If there is a connection in the flow where data is always backlogged, it can be a point of concern if any delay in processing the data is unacceptable. But, simply adding more concurrent tasks to the processor with the backlogged can lead to thread starvation in another part of the graph (covered in more detail below). Here again, the DFM must take care in understanding why the data is backing up at this particular point in the graph. It simply could be a processor that is very CPU intensive and there are only so many CPUs to be utilized throughout the graph. The files might be very large for the system and it might require a read and a write for each file, which are expensive operations. If resources aren’t an issue, then add more concurrent tasks and see if the backlog is resolved. If resources are an issue, then either the flow will have to be redesigned to better utilize what is available or else the work load will have to be distributed across multiple systems, meaning clustering two or more systems to reduce the load on any one system. Files could be backlogging because the processor that is working on them is I/O intensive. Processor stats should show this. Check your disks; is I/O at or near 100%? Adding more threads will not help process files faster but instead will lead to thread starvation.
Another aspect to optimization is how processors can be configured to take too many of the available resources in one area of the flow, and then thread starving another area of the flow.
Say, there is a processor that is CPU and disk intensive that requires 10 concurrent tasks to maintain the daily operational flow. Then the graph is modified to add additional dataflows, which require system resources. After the additional dataflow has been added to the graph, it is noticed that the processor with 10 concurrent tasks is unable to keep up with the data rate. So, an additional 5 concurrent tasks are added to the processor. Then another flow on the graph starts backing up data and then additional concurrent tasks are added to that flow and so and so on… Soon, too many concurrent tasks have been added to the graph that the dataflow never actually gets a thread, the system spends all of the resources deciding which processor should get the threads, but is never allowed to complete the task, and the system is stuck in this cycle.
To prevent this from happening to a dataflow, after each update or addition to the graph, the DFM should examine the current level of utilization of system resources. If after an update or addition the data begins to backlog in a point on the flow not previously seen, then the change has overwhelmed the system in some way and it is advised the added flow be turned off until it can determined what system resources are being over utilized. Another solution would be load balancing the flow over two or more systems by cluster the systems.
Physical resource exhaustion can and does occur even with an optimized dataflow. When this occurs the best approach is to spread the data load out across multiple NiFi instances in a NiFi cluster.
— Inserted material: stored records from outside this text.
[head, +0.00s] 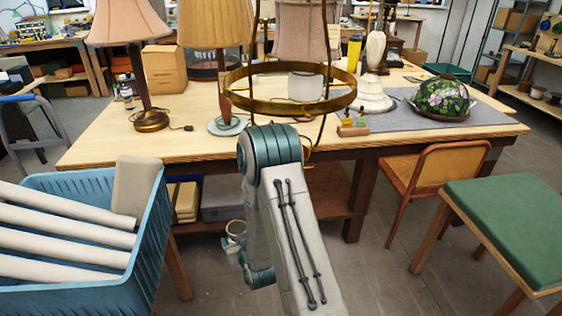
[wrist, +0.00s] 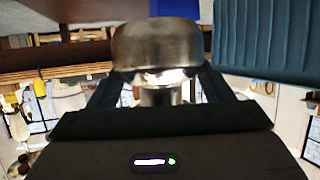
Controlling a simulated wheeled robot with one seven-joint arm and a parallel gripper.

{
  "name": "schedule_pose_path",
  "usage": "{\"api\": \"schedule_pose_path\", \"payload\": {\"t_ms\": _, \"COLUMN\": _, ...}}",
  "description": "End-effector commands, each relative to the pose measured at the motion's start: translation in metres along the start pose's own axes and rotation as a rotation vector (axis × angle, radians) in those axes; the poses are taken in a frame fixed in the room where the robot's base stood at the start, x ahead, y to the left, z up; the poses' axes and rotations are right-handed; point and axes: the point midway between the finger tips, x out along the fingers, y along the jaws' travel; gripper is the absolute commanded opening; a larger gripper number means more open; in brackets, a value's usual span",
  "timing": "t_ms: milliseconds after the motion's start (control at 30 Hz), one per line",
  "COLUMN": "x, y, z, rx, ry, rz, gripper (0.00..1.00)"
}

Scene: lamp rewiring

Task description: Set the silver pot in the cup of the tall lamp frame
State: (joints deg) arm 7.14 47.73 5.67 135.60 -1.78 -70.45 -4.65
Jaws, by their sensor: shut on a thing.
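The silver pot (wrist: 158,45) shows in the wrist view as a wide, shiny metal body with a narrower neck below it in the picture. My gripper (wrist: 160,92) is shut on it, with a dark finger on each side of the neck. In the head view my arm hides the gripper and the pot. A brass ring with thin upright rods (head: 345,98), apparently the tall lamp frame, stands in front of the table, just beyond my arm. I cannot make out its cup; my arm covers the part below the ring.
The wooden table (head: 190,148) holds several shaded lamps, a cardboard box (head: 165,70) and a stained-glass shade (head: 441,99) on a grey mat. A blue crate of rolls (head: 150,225) is at left. An orange chair (head: 440,178) and green-topped stool (head: 510,212) are at right.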

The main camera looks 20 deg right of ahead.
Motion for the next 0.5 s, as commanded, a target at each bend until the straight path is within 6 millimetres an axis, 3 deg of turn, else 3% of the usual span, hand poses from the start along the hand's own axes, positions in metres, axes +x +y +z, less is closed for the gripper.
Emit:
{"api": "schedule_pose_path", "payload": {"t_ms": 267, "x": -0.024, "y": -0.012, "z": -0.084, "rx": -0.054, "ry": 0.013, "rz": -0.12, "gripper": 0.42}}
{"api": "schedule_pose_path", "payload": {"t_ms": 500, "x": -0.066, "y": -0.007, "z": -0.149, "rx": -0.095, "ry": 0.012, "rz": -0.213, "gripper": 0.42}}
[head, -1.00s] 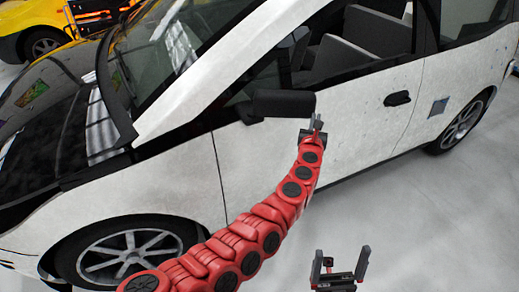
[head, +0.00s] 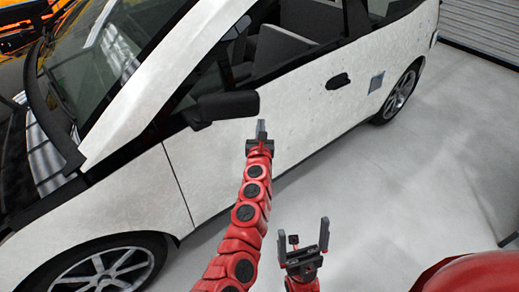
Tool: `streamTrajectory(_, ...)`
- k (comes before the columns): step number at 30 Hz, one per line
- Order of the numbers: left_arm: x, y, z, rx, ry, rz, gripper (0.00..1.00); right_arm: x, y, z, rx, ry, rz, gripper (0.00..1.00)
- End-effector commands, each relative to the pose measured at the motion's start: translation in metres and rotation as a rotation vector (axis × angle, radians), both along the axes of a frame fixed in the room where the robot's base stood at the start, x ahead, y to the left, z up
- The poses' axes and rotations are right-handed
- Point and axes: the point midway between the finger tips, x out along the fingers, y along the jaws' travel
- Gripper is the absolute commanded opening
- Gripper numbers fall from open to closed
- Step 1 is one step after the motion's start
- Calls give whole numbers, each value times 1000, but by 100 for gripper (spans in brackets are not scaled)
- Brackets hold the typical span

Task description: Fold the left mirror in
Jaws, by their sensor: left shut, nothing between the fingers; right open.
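The left mirror (head: 228,106) is a black wing mirror on the near side of the white car (head: 240,150), below the front side window. It sticks out from the door. My left gripper (head: 262,126) is shut and empty, just below and to the right of the mirror's outer end, with a small gap showing in the picture. My right gripper (head: 306,238) is open and empty, lower in the view over the floor, away from the car.
A black door handle (head: 338,81) and a small blue-grey patch (head: 376,83) are on the car's side. The grey floor (head: 420,170) at right is clear.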

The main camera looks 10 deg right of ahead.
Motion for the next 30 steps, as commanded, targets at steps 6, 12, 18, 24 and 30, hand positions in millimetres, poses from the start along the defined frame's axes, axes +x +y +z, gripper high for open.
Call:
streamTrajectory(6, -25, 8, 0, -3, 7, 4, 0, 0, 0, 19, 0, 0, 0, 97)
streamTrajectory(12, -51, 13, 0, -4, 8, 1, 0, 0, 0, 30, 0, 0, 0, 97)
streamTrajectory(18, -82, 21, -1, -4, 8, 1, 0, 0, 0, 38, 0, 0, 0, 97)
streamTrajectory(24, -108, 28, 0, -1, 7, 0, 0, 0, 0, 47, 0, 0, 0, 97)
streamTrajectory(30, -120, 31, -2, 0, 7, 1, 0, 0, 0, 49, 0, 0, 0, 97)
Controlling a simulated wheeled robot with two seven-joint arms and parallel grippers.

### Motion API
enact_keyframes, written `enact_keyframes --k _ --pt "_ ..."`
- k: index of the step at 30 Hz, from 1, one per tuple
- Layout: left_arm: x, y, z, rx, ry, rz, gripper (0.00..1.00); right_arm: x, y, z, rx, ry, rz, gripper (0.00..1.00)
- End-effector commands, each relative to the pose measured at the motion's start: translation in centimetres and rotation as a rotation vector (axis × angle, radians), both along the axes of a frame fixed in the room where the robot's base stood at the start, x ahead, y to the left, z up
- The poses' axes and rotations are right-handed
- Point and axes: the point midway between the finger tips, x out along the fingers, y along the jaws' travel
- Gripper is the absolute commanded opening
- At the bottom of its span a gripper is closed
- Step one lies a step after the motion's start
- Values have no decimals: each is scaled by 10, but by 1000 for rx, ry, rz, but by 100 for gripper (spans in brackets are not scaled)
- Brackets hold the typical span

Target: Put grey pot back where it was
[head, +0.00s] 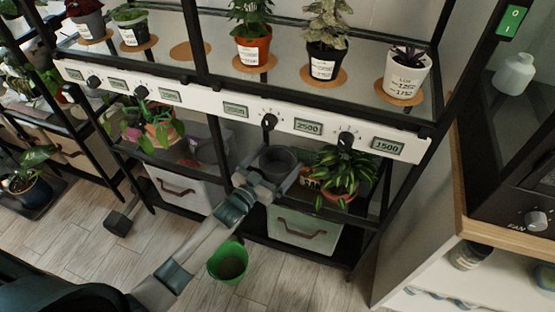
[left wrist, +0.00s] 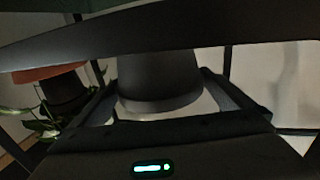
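The grey pot (head: 279,161) is dark, round and looks empty from above. It is at the lower shelf of the plant rack, just below the white dial panel. My left gripper (head: 268,183) reaches in from the front with a finger on each side of the pot. In the left wrist view the grey pot (left wrist: 158,80) is upright and fills the gap between the fingertips. A dark bar hides its top there. I cannot tell whether its base rests on the shelf. My right gripper is not in view.
A leafy plant (head: 343,172) stands close right of the pot, and a terracotta-potted plant (head: 160,128) is further left. The dial panel (head: 215,108) runs just above. An empty cork mat (head: 190,51) lies on the upper shelf. A green bucket (head: 228,262) stands on the floor.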

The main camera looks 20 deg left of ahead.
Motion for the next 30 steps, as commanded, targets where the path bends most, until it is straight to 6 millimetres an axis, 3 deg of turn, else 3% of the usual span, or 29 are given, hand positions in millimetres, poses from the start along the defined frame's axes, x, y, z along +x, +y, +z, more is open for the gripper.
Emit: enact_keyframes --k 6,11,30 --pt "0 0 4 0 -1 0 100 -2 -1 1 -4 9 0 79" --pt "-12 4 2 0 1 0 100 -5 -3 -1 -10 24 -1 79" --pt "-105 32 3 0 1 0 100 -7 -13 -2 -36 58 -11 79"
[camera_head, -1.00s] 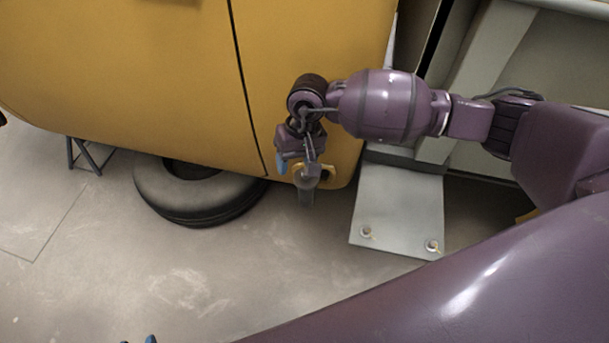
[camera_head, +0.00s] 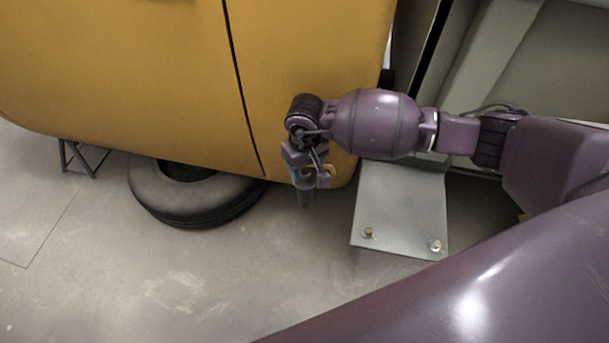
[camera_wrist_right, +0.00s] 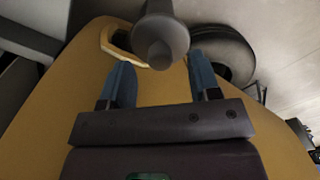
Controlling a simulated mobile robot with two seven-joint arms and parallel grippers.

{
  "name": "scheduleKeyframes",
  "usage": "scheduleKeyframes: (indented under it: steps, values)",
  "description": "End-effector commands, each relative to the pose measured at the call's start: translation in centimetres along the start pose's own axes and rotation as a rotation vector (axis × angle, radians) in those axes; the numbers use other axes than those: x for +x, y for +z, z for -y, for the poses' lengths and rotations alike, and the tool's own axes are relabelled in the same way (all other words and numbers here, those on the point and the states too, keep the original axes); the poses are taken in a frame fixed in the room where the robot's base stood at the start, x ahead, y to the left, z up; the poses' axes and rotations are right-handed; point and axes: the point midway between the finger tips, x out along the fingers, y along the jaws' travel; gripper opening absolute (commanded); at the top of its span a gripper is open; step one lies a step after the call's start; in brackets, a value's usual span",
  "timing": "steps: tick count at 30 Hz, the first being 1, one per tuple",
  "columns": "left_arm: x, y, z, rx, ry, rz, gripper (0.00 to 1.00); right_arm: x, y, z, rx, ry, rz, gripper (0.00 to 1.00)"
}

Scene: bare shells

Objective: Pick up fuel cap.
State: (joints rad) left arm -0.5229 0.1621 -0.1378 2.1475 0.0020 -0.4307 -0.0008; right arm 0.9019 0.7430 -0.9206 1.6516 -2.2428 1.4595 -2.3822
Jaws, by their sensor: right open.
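A grey, rounded, stepped part, which looks like the fuel cap (camera_wrist_right: 161,38), shows at the top of the right wrist view. In the head view it hangs as a small grey cylinder (camera_head: 306,195) at the lower edge of the yellow body. My right gripper (camera_wrist_right: 158,62) is open, its two blue fingers pointing at the cap. The cap's near end lies in line with the gap between the fingertips, with space on both sides. In the head view my right gripper (camera_head: 299,174) partly hides the cap. My left gripper is out of view.
The yellow vehicle body (camera_head: 120,80) fills the upper left. A yellow-rimmed opening (camera_wrist_right: 108,40) is beside the cap. A tyre (camera_head: 195,200) lies on the floor below the body. A grey plate (camera_head: 400,210) with two bolts is to the right. Open floor lies in front.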

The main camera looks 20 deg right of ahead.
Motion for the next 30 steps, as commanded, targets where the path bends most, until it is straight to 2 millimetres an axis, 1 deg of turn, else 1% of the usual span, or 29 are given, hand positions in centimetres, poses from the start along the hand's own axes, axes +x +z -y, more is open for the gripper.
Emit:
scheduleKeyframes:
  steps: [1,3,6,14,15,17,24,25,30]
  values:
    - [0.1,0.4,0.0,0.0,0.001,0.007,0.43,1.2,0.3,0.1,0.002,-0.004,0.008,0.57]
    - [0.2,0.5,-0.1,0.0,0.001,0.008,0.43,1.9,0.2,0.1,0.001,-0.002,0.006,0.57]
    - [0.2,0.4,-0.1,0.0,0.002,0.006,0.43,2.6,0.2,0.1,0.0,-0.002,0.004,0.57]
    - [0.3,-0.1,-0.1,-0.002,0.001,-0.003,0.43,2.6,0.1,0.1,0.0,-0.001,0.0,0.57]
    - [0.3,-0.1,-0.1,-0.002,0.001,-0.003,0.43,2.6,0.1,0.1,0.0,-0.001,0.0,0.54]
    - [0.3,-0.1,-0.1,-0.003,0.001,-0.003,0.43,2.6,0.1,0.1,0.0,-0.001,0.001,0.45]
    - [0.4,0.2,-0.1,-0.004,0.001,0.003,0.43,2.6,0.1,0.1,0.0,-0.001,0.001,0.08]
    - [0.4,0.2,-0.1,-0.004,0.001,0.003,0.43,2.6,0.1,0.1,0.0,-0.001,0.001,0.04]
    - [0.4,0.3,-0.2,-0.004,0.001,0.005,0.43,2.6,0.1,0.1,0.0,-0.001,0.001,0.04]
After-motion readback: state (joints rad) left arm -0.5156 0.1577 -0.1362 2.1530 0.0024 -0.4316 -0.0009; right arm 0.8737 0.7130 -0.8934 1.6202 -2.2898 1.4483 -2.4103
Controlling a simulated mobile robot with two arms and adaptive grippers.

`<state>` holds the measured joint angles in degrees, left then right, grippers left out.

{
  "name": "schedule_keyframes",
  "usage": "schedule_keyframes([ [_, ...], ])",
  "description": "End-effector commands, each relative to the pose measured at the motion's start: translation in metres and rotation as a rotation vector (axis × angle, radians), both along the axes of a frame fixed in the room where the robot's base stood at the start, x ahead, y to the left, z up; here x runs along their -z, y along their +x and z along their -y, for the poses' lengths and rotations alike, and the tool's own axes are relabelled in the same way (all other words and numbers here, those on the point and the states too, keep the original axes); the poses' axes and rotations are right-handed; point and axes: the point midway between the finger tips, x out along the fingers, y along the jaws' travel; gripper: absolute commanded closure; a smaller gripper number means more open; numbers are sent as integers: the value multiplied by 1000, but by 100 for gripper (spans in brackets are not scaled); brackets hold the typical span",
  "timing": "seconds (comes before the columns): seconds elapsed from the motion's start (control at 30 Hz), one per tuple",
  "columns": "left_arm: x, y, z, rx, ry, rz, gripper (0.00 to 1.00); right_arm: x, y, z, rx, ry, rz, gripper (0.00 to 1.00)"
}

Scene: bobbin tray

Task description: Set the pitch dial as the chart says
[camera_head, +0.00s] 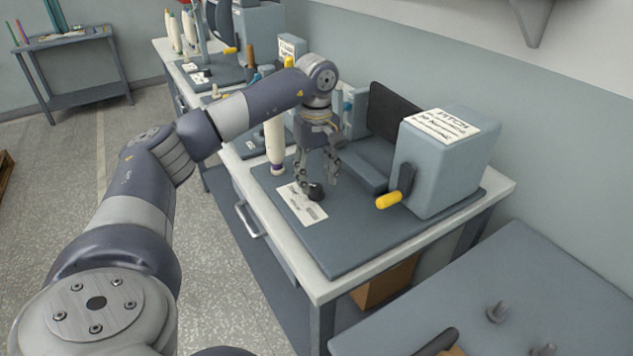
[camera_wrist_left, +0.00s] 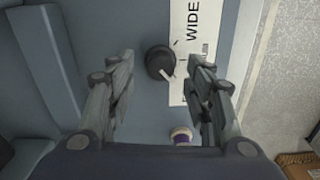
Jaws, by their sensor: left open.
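The pitch dial is a small black knob (camera_head: 315,192) on the grey base plate, with a pale pointer mark on its side. It also shows in the left wrist view (camera_wrist_left: 159,61), next to a white card (camera_wrist_left: 188,48) on which "WIDE" can be read. In the head view the card (camera_head: 297,203) lies by the knob, its print too small to read. My left gripper (camera_head: 317,182) points down over the knob. In the left wrist view my left gripper (camera_wrist_left: 161,70) is open, and the knob lies between its fingertips in the picture. Contact cannot be told. My right gripper is not in view.
A grey machine box (camera_head: 440,170) with a "PITCH" label (camera_head: 440,126) and a yellow-handled crank (camera_head: 389,200) stands right of the gripper. A cream bobbin (camera_head: 274,148) with a purple foot stands to the left. The plate's front area (camera_head: 350,248) is clear.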

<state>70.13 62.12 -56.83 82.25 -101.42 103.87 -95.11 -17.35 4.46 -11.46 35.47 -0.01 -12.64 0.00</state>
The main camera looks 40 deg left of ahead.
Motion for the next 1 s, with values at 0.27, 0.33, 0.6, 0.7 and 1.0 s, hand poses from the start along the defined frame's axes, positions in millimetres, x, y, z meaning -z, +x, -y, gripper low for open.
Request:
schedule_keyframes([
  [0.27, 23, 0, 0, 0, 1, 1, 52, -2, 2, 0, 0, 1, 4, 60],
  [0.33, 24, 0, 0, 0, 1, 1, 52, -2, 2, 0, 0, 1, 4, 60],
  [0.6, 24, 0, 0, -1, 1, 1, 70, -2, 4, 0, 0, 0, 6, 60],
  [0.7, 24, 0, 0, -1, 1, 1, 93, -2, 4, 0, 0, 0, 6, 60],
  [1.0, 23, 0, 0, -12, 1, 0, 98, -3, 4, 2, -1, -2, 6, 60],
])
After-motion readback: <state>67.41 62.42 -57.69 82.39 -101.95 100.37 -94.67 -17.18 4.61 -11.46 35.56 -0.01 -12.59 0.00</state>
NiFi Administrators or Dataflow Managers (DFMs) may find that using one instance of NiFi on a single server is not enough to process the amount of data they have. So, one solution is to run the same dataflow on multiple separate NiFi servers. However, this creates a management problem, because each time DFMs want to change or update the dataflow, they must make those changes on each server and then monitor each server individually. By clustering the NiFi servers, it’s possible to have that increased processing capability along with a single interface through which to make dataflow changes and monitor the dataflow. Clustering allows the DFM to make each change only once, and that change is then replicated to all the nodes of the cluster. Through the single interface, the DFM may also monitor the health and status of all the nodes.
The design of NiFi clustering is a simple master/slave model where there is a master and one or more slaves. In NiFi clustering, we call the master the NiFi Cluster Manager (NCM), and the slaves are called Nodes. While the model is that of master and slave, if the NCM dies, the nodes are all instructed to continue operating, as they were to ensure the dataflow remains live. The absence of the NCM simply means new nodes cannot join the cluster and cluster flow changes cannot occur until the NCM is restored.